The unit could conceivably be started up again if Taipower is able to shift some of the spent fuel to dry cask storage. Facilities for dry cask storage at Jinshan NPP 1 and Kuosheng have already been constructed by Taipower and approved by the AEC and the Environmental Protection Administration, but the New Taipei City government has refused to let them become operational. Without clearing space in the cooling pools, the spent fuel in the reactors cannot be unloaded and replaced with fresh fuel, effectively necessitating a shutdown.

Taiwan has three functional nuclear power plants: Jinshan NPP 1, Kuosheng NPP 2, both located in New Taipei City, and Maanshan NPP 3, located in southern Taiwan’s Pingtung County. Construction of the controversial Longmen NPP 4 was never completed and successive Taiwan governments have continued to mothball the plant.  With the shutdown of Jinshan-2, northern Taiwan currently has no operating nuclear power reactors, while only reactor 1 at Maanshan is in operation, as Maanshan-2 is temporarily offline for refueling.

Nuclear energy at the moment supplies just 3% of Taiwan’s total electricity needs, down from 4.5% before the shutdown of Jinshan-2, and a sharp decrease from the 19% in 2014, according to Taipower data.

Fossil fuels at present supply some 90% of Taiwan’s total power needs, of which 40% is fueled by coal, 44% by natural gas, and the rest mostly oil and a small proportion of diesel.

The ruling Democratic Progressive Party has long vowed to eliminate nuclear power from Taiwan, and the nation’s Electricity Act has been amended to require that all nuclear power operations cease by 2025 when Maanshan-2 is scheduled to be retired. But while the government initially said that each reactor will be operated through to the end of its licensure, for most of them that is unlikely to be the case.

Both of the 985MW reactors at Kuosheng are currently offline. Kuosheng-2 was taken offline on May 30, 2016, after a fire in a cable forced the reactor to shut down. As with Jinshan-2, the AEC has investigated the incident and approved a restart, but the Legislative Yuan has withheld its consent.

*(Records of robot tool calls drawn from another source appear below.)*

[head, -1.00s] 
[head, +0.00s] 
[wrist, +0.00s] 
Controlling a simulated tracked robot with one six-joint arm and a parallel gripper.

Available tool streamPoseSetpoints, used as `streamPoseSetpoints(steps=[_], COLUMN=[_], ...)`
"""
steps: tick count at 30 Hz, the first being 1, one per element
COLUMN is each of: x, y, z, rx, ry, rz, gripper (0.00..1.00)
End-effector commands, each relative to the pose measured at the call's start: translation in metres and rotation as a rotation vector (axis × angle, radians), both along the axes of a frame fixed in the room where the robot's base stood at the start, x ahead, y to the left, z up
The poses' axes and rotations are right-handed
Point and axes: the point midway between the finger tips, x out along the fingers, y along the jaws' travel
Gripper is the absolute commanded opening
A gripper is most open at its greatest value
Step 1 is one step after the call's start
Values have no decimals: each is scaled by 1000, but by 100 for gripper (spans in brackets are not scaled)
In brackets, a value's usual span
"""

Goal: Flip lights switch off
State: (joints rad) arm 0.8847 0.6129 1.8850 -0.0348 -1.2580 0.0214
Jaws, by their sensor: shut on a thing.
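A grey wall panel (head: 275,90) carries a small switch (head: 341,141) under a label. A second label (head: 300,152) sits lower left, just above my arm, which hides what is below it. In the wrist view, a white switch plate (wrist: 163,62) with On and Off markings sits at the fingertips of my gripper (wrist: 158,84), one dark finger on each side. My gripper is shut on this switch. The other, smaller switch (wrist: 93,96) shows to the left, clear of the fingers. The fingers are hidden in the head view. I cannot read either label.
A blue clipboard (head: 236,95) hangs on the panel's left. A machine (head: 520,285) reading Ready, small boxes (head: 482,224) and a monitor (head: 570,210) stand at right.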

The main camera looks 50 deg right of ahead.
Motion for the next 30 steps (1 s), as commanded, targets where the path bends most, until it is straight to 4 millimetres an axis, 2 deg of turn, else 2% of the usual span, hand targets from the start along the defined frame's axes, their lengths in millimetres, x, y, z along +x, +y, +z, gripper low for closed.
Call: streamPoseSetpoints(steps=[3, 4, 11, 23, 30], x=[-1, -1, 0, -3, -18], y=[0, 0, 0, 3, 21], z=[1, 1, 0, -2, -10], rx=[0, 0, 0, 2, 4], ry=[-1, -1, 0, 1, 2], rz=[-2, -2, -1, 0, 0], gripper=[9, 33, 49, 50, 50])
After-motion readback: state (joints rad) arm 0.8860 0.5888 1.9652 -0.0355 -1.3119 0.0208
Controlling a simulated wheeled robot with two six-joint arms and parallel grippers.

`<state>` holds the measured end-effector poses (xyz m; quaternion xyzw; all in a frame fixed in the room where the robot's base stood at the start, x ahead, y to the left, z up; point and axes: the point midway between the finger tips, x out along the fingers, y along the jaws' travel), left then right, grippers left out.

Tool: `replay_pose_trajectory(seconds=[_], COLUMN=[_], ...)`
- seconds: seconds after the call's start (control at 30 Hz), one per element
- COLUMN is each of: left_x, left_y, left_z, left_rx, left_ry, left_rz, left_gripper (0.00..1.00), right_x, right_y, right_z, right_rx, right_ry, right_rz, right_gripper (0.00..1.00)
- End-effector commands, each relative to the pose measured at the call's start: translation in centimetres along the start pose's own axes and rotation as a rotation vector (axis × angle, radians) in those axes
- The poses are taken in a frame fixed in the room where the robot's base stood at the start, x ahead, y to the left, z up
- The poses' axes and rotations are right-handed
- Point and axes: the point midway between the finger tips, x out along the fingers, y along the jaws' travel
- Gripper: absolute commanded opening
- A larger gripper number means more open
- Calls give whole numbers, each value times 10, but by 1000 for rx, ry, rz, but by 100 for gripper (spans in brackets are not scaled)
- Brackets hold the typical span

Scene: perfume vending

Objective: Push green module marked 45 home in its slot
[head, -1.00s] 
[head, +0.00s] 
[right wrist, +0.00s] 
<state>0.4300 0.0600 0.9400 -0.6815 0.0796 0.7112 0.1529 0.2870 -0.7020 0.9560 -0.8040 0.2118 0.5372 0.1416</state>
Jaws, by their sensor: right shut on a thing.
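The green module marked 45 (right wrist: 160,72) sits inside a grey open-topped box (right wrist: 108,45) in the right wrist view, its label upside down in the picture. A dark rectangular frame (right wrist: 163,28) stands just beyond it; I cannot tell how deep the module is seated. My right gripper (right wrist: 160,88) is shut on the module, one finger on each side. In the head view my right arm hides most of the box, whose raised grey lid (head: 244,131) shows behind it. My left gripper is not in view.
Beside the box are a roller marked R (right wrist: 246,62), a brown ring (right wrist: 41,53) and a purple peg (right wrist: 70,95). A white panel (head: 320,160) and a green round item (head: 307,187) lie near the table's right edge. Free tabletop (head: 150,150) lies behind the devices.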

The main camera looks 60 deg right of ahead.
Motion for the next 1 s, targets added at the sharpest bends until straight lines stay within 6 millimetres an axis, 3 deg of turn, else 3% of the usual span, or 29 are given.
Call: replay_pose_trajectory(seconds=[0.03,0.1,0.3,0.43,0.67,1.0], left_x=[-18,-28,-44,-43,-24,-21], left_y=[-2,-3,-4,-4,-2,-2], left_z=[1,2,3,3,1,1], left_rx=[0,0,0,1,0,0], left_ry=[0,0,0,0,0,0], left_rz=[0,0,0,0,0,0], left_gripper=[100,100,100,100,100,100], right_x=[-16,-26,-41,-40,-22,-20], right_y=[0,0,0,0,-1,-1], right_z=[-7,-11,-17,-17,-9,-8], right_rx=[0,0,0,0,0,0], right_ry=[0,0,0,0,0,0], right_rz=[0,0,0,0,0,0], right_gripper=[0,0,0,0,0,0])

Yet even if Kuosheng-2 and Jinshan-1 were restarted immediately, neither would be likely to continue operating until the end of its licensure due to the lack of storage capacity for spent fuel.

Spent fuel cooling pools are located within the reactor housing and are designed as short-term storage for an expected five years. However, as no midterm storage has been permitted in Taiwan, the cooling pools have in fact become long-term storage. Fuel in the Jinshan power plant cooling pools dates to the late 1970s, while the Kuosheng cooling pools began accumulating spent fuel in the early 1980s.

Taipower is in the process of renovating the loading pool at Kuosheng-2, which is currently offline due to the saturation of its cooling pools, in a move to make refueling possible. Normally the purpose of a loading pool is to allow spent fuel to be unloaded for transport to medium-term storage (which has never happened in Taiwan). Last August, Taipower applied to the AEC for permission to convert the loading pool to spent fuel storage pools. The application was finally approved in April and the construction phase of the NT$300 billion project has already been completed. The construction must be inspected and approved by the AEC before a restart can occur, followed by further approvals before the reactor can start generating power.

According to Lin, Taipower submitted its application to the AEC to restart Kuosheng-2 on June 1. Taipower hopes that the 985MW reactor will be back online by the end of June, although that development could yet be stymied by the Legislative Yuan. New Power Party (NPP) Legislator Huang Kuo-chang was joined by environmental groups in raising questions recently regarding the approval process of the project and has demanded that it be halted.

Meanwhile, the refueling process at Maanshan-2 will be completed before the end of the month, which will raise nuclear power’s total share of Taiwan’s power generation to 6%.